Up where? The road leached away into the darkness. There was a mercanta hurriedly packing up her stall.

‘No,’ she said, ‘there are no hotels, no taxis, no buses. At this time, the only people out on the ruta dos are bad ones.’

Faced with conspicuously bleak options, I shouldered my pack and groped my way towards the junction. I stepped into the black. I could just feel the camber of the road beneath my feet – so at least I could distinguish forward from ditchwards. These were grasslands. I could tell by the seething of the straw. There were frogs, too, chuckling and sucking and (I soon decided) groaning in horror. Nightjars added their own texture to my burgeoning apprehension. The locals described the noise (aptly I now realised) as the dying screams of the Old Lady of the forest. Then, the last streaks of light from Ruta Dos flickered out, depriving me of every sense except hearing and, of course, terror.

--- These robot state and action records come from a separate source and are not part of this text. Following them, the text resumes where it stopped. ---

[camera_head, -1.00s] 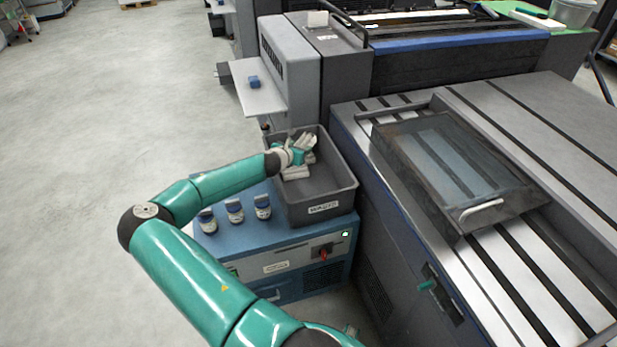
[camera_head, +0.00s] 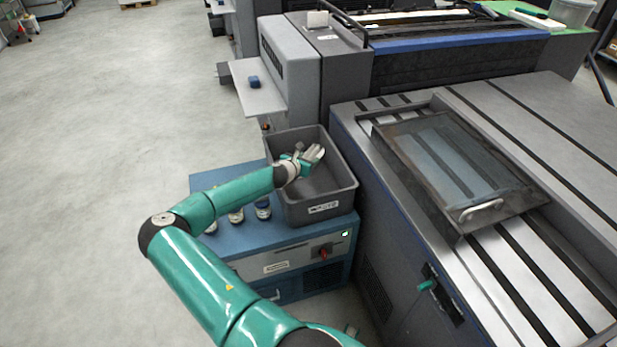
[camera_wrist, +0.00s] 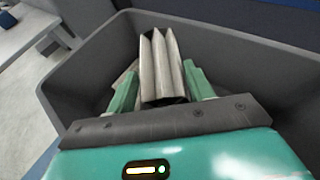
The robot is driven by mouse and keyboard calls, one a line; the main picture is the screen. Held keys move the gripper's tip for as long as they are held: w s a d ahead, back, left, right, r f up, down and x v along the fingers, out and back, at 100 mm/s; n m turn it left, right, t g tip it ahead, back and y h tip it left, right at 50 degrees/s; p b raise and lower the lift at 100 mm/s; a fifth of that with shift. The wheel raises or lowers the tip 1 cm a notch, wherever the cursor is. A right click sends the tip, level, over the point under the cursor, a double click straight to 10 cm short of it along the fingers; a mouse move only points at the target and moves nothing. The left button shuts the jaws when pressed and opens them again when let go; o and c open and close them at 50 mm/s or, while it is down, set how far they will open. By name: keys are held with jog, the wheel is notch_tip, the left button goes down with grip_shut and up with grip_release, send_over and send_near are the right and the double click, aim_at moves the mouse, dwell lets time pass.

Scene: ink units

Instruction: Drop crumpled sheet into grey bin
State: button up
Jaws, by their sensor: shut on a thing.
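The grey bin (camera_head: 290,213) stands open on a blue cabinet; its walls also surround the wrist view (camera_wrist: 240,55). My gripper (camera_head: 300,161) is over the bin's opening, inside its outline in the head view. In the wrist view, my gripper's green fingers (camera_wrist: 163,88) are shut on the crumpled sheet (camera_wrist: 162,60), a pale grey, pleated piece. The sheet also shows at the gripper's tip in the head view (camera_head: 314,153). A beige piece shows behind the left finger, too hidden to name. How far the sheet is above the bin floor I cannot tell.
The blue cabinet (camera_head: 228,246) bears small white jars with dark lids (camera_head: 263,209), partly behind my arm. A large grey press (camera_head: 385,240) stands close on the bin's right. A grey machine (camera_head: 290,65) stands behind. Open floor lies to the left.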

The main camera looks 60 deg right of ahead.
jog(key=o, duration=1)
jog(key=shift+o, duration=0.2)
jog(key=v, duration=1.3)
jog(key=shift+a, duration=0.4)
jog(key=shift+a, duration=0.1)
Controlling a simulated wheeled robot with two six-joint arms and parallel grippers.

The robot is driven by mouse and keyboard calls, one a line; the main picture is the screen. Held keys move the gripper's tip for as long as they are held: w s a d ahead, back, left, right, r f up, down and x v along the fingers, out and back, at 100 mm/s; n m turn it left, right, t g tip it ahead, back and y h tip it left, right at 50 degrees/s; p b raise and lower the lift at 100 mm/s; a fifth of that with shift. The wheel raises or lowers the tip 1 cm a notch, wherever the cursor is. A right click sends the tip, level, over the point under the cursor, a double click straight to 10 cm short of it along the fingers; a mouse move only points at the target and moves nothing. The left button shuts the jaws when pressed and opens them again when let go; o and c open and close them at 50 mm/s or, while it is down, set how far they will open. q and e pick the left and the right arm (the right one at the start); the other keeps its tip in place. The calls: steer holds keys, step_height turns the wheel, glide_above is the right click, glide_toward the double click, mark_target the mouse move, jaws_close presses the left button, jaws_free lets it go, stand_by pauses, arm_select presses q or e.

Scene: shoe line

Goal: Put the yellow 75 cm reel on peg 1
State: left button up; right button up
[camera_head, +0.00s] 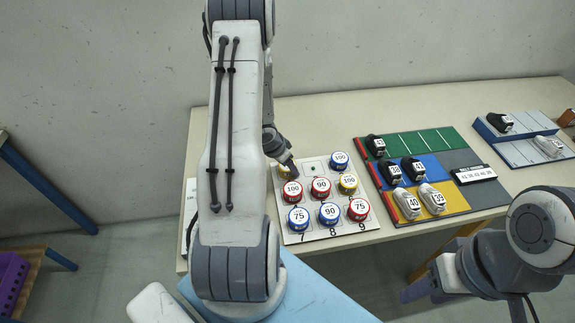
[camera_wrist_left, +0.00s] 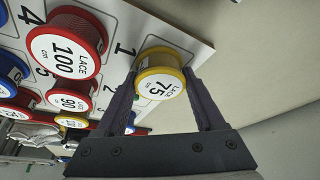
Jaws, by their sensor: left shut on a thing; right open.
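The yellow 75 cm reel (camera_wrist_left: 161,80) is between the fingers of my left gripper (camera_wrist_left: 160,95), which is shut on it. The reel is over the peg 1 place at the board's corner, beside the printed 1. Whether it rests on the board cannot be told, and peg 1 itself is hidden. In the head view the left gripper (camera_head: 281,150) is at the back left of the white peg board (camera_head: 290,238), partly covering the yellow reel (camera_head: 283,171). My right gripper (camera_head: 418,290) is open, low in front of the table, partly hidden by its arm.
Red 100 (camera_head: 291,190), red 90 (camera_head: 320,188) and blue 100 (camera_head: 339,160) reels stand close by on the board, with several others. The back middle place (camera_head: 314,167) is empty. A coloured mat (camera_head: 437,143) with shoes lies to the right.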

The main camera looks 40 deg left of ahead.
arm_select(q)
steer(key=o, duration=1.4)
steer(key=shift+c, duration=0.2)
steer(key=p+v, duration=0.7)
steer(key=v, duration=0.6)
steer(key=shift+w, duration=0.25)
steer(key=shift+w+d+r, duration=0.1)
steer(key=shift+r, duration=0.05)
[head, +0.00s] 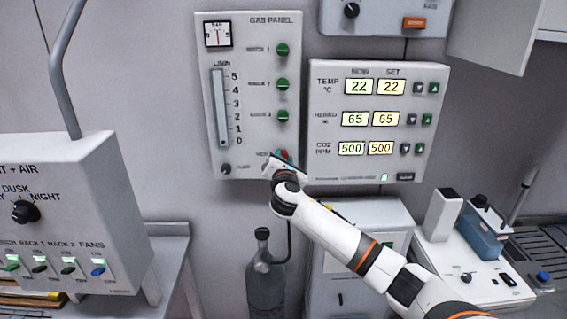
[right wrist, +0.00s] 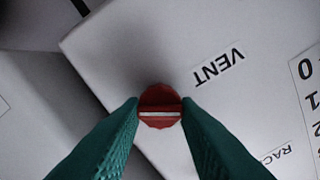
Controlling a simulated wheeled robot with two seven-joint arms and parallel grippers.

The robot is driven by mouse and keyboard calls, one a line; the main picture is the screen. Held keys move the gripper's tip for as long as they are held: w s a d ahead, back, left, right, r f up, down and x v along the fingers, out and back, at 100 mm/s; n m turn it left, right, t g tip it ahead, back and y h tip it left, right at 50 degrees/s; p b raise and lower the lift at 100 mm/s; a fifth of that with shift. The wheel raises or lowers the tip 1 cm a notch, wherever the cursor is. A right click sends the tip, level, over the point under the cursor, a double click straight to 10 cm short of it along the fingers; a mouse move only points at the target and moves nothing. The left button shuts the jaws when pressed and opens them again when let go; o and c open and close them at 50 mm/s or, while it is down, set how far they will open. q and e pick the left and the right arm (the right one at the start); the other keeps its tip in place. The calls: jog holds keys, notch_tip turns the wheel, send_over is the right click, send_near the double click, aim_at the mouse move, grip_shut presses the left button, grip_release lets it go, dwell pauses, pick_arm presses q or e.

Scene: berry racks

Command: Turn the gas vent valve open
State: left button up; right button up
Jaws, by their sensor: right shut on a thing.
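The gas vent valve is a round red knob (right wrist: 160,105) with a white line across its face, beside the VENT label (right wrist: 219,67) in the right wrist view. The line runs from finger to finger and lies oblique to the label's lettering. My right gripper (right wrist: 160,112) has its two green fingers closed on either side of the knob. In the head view, my right gripper (head: 281,160) is at the lower right of the gas panel (head: 250,70) and hides most of the knob. My left gripper is not in view.
Three green knobs (head: 282,84) are stacked above the vent on the same panel. A small black knob (head: 226,169) is at its lower left. A climate display panel (head: 380,125) stands close at the right. A grey gas bottle (head: 265,287) stands below.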

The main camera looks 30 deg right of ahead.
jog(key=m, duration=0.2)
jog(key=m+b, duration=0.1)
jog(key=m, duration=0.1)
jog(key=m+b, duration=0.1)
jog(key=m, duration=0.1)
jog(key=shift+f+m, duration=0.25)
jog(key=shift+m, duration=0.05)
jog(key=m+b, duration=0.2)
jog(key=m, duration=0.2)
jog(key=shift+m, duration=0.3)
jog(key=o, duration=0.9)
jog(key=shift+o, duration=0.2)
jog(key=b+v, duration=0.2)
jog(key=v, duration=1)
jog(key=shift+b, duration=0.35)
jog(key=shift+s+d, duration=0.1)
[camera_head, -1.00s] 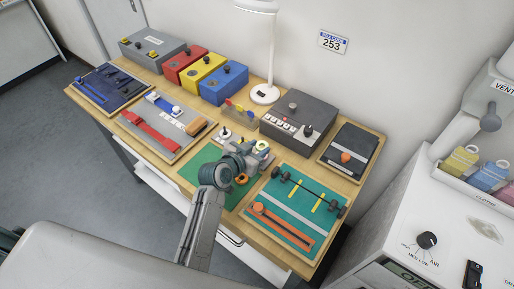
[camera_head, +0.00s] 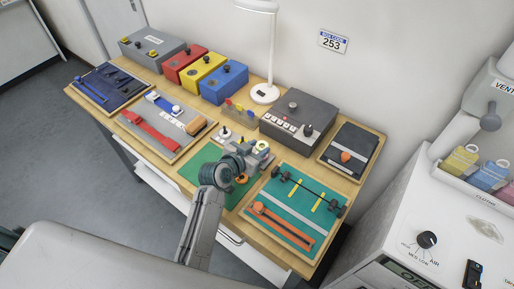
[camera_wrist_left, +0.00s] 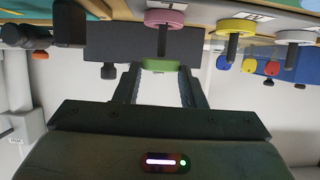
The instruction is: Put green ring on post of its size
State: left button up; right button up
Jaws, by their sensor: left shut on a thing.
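My left gripper (camera_head: 257,155) is over the ring-post area at the middle of the bench. In the left wrist view, where the scene appears upside down, my left gripper (camera_wrist_left: 160,72) is shut on the green ring (camera_wrist_left: 160,65), held between its fingertips. A pink ring (camera_wrist_left: 163,18), a yellow ring (camera_wrist_left: 237,26) and a white ring (camera_wrist_left: 296,37) show there around dark posts. The green ring is apart from these rings in the picture. Which post matches its size cannot be told. My right gripper is not in view.
A dark grey control box (camera_head: 299,115) stands behind my left gripper. A green board with a bar and an orange strap (camera_head: 284,226) lies to its right. A lamp (camera_head: 265,93) and red, yellow and blue boxes (camera_head: 224,84) stand at the back.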

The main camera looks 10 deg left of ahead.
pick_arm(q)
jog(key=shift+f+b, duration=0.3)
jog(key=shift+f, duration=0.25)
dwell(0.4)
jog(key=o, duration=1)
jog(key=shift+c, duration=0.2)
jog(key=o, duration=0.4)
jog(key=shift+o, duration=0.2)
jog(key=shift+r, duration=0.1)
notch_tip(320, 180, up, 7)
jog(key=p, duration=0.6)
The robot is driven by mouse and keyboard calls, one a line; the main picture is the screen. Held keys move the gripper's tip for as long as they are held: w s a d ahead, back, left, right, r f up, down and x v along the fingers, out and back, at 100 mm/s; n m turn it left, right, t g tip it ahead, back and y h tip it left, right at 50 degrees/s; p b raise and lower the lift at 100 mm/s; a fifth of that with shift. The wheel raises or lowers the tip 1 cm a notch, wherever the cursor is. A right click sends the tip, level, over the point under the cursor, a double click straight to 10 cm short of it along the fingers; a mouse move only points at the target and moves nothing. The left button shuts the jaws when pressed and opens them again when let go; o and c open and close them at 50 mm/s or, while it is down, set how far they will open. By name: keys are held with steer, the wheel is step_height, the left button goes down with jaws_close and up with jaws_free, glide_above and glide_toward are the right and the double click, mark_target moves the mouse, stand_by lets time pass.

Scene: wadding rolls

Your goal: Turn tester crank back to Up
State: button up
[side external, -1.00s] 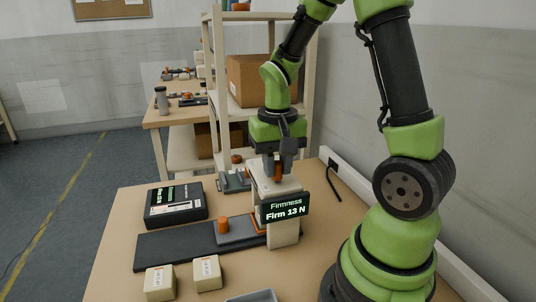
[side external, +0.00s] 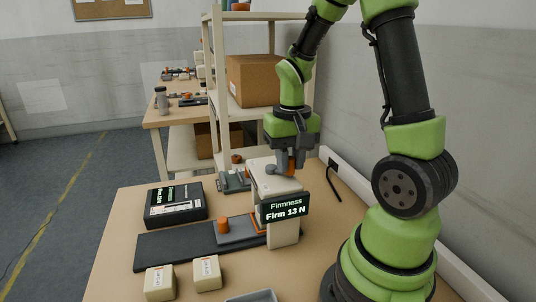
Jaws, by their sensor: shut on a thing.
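The tester (side external: 284,235) is a cream stand on the table with a dark display (side external: 284,208) reading "Firmness, Firm 13 N". Its crank has a grey hub (side external: 270,171) on top of the tester's head and an orange handle (side external: 291,167). My gripper (side external: 286,165) points down over the head and is shut on the crank's orange handle, to the right of the hub. The fingers hide part of the handle.
A dark slab with a grey plate (side external: 238,230) and an orange knob lies before the tester. Two cream blocks (side external: 160,282) (side external: 207,273) stand in front. A black box (side external: 175,204) lies left. A shelf rack (side external: 217,90) stands behind.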

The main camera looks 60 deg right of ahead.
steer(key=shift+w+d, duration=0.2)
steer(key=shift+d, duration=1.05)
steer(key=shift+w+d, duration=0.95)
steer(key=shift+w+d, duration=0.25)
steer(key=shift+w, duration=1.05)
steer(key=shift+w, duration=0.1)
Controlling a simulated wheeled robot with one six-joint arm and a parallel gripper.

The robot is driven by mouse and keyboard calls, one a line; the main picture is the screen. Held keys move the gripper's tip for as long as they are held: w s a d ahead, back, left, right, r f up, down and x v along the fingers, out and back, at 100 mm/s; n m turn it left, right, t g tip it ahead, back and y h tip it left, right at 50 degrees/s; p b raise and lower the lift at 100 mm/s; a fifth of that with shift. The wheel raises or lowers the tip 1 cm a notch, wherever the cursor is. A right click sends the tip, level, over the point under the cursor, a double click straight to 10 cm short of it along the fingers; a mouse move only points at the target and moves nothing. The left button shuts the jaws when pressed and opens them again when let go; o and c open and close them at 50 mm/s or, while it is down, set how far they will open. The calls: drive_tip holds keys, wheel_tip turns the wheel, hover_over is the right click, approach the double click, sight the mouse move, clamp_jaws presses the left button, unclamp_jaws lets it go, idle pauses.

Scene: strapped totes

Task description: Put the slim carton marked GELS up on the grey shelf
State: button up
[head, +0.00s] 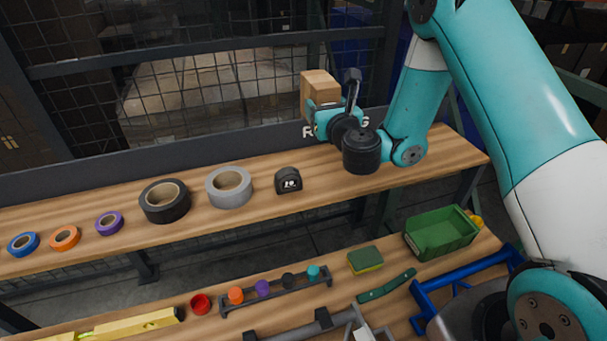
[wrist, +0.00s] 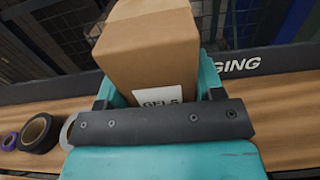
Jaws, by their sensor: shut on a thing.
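A brown carton (head: 319,88) is held by my gripper (head: 325,112) above the back right of the upper wooden shelf. In the wrist view the carton (wrist: 150,50) stands between the two teal fingers, and a white label reading GELS shows low on its near face, partly covered by the dark bar of the gripper. My gripper is shut on the carton, which looks about upright and clear of the wood. I cannot make out a separate grey shelf in either view.
A dark grey board (head: 100,174) with white letters runs behind the upper wooden shelf (head: 330,178). Tape rolls (head: 229,187) and a black tape measure (head: 288,180) stand on it. The lower bench holds a green bin (head: 440,232) and a sponge (head: 365,260). Wire mesh stands behind.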

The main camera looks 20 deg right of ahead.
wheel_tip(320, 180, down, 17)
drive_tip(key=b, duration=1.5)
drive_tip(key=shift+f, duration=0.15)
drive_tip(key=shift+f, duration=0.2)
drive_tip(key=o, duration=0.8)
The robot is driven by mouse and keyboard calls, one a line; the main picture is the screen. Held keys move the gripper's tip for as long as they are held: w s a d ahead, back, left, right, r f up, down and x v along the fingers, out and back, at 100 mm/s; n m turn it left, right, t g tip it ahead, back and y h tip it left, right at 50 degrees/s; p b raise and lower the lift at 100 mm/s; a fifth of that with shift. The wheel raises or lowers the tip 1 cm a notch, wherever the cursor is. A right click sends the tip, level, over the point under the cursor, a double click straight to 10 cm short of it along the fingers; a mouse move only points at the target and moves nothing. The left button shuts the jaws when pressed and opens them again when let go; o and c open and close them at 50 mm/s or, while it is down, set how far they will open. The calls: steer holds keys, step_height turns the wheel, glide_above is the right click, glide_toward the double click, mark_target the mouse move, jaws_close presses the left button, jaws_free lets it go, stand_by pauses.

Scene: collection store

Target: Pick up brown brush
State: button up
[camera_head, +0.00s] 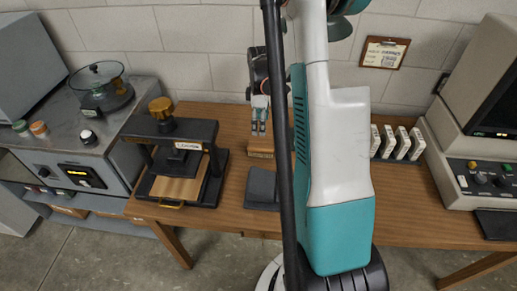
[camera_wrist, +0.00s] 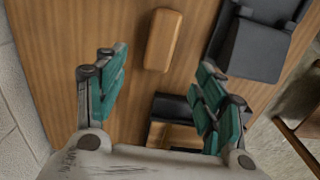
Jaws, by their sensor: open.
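The brown brush (camera_wrist: 163,40) shows in the wrist view as an oblong, round-edged wooden block lying on the table, beyond the fingertips and between their lines. In the head view a brown block (camera_head: 260,146), which looks like the same brush, lies just below my gripper (camera_head: 259,127). In the wrist view my gripper (camera_wrist: 158,78) is open, its teal fingers spread wide with nothing between them. The brush is apart from both fingers. Its bristles are not visible.
A press with a wooden plate (camera_head: 177,188) stands left of the brush. A dark grey object (camera_head: 262,188) lies on its near side. White upright cards (camera_head: 402,144) stand in a rack to the right, beside a beige machine (camera_head: 470,150). The wall is behind.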

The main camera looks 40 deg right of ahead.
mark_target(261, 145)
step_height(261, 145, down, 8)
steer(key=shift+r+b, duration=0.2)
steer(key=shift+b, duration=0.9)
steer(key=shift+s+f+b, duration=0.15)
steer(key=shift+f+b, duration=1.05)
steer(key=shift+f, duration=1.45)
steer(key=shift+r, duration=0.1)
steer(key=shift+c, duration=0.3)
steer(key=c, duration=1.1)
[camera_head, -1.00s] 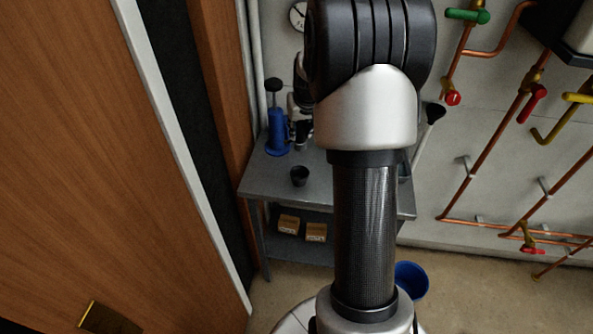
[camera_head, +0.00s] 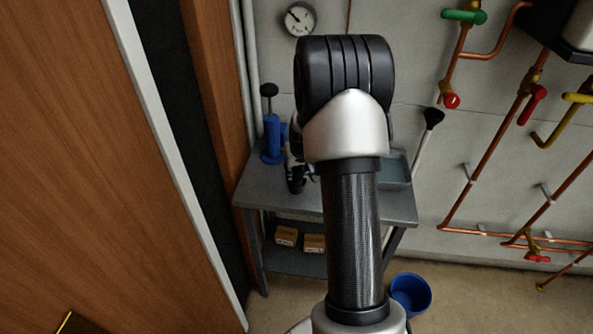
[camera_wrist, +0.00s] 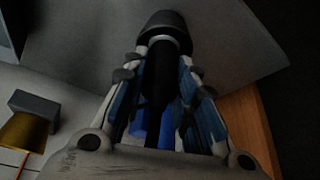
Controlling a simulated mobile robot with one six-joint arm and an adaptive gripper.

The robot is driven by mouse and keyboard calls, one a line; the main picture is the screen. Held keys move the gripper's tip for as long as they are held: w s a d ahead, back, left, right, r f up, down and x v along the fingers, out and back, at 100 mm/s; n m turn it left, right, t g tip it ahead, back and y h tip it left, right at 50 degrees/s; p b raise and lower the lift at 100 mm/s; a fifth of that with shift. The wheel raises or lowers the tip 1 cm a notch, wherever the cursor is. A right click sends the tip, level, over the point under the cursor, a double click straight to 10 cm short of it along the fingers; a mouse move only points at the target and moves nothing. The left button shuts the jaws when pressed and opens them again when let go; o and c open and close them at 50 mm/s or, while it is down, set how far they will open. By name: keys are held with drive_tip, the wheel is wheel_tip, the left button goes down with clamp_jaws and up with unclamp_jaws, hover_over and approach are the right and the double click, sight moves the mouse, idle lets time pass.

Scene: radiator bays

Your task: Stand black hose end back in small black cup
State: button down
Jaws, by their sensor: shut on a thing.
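My gripper (camera_wrist: 164,62) shows in the wrist view with its blue-padded fingers on either side of a dark, slim piece, the black hose end (camera_wrist: 161,78). The fingers are shut on it. Beyond the fingertips a dark rounded shape, which looks like the small black cup (camera_wrist: 166,20), lies against the grey bench top. A pale ring shows between it and the hose end. I cannot tell whether the hose end is inside the cup or only in line with it. In the head view my gripper (camera_head: 296,168) is low over the bench's left part, and the cup is not clearly distinguishable there.
The grey bench (camera_head: 262,190) has a blue pump (camera_head: 271,138) at its back left and a tray (camera_head: 398,172) at its right. Boxes (camera_head: 286,236) sit on the lower shelf. A plunger (camera_head: 431,119) stands at the right. A blue bucket (camera_head: 410,293) is on the floor.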

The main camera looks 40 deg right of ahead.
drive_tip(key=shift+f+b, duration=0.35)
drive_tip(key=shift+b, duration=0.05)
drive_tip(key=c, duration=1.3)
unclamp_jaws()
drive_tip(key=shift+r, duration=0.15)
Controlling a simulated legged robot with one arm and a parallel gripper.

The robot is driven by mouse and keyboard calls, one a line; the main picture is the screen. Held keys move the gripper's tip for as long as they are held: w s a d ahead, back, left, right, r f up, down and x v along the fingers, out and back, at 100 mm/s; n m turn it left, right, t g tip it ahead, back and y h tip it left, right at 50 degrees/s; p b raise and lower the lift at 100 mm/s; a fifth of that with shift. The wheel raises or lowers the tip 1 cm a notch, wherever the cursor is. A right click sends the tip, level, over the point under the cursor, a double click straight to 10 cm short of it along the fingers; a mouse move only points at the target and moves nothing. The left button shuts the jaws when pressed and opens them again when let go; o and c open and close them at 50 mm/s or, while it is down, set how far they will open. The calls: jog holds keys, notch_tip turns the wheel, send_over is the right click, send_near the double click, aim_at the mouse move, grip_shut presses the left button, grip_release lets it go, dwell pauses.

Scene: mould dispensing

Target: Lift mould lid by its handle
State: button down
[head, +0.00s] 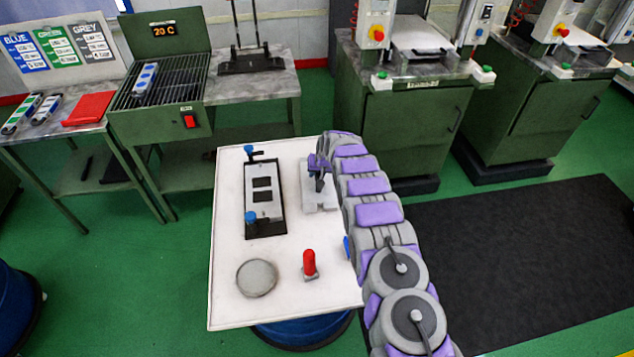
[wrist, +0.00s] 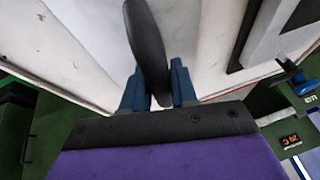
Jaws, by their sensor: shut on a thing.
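The mould lid (head: 318,197) is a light grey plate on the right part of the white table, partly hidden by my arm. Its dark upright handle (wrist: 147,40) shows in the wrist view between my two blue fingertips. My gripper (head: 319,163) is over the lid and shut on this handle; in the wrist view my gripper (wrist: 158,92) has a finger on each side of it. I cannot tell whether the lid touches the table. The mould base (head: 264,213), a grey plate with two dark openings in a black frame with blue knobs, lies left of the lid.
The white table (head: 225,265) also holds a round grey disc (head: 257,278) and a red upright piece (head: 309,262) at the front. A green grill bench (head: 160,120) stands behind left, and green press cabinets (head: 405,125) stand behind right.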

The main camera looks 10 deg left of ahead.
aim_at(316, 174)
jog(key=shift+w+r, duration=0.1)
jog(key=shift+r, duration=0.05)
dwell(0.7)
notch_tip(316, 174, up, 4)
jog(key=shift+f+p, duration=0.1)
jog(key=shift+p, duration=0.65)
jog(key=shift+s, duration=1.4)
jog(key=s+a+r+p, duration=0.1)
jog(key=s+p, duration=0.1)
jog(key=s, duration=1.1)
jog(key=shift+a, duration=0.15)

Robbers, snakes, rabid dogs and wounded jaguars contributed the outlines of my anxieties. Paraguayan mythology contributed some unnecessary embellishments. This was not the time to be thinking of the mboya-jagwa, the huge dog-snake that eats travellers, ravishes women and yelps like a puppy. Or the carbuncalo, a revolting carnivorous hog that disguises itself as a trough to engulf the unwary drinker. To the Australian settlers of 1893, these creatures all seemed real enough. Macdonald added to the list with a bird that shone in the dark, a giant bi-sexual ant-bear and a sabre-toothed sheep of uncommon ferocity named – a little ineptly perhaps – the ow-ow.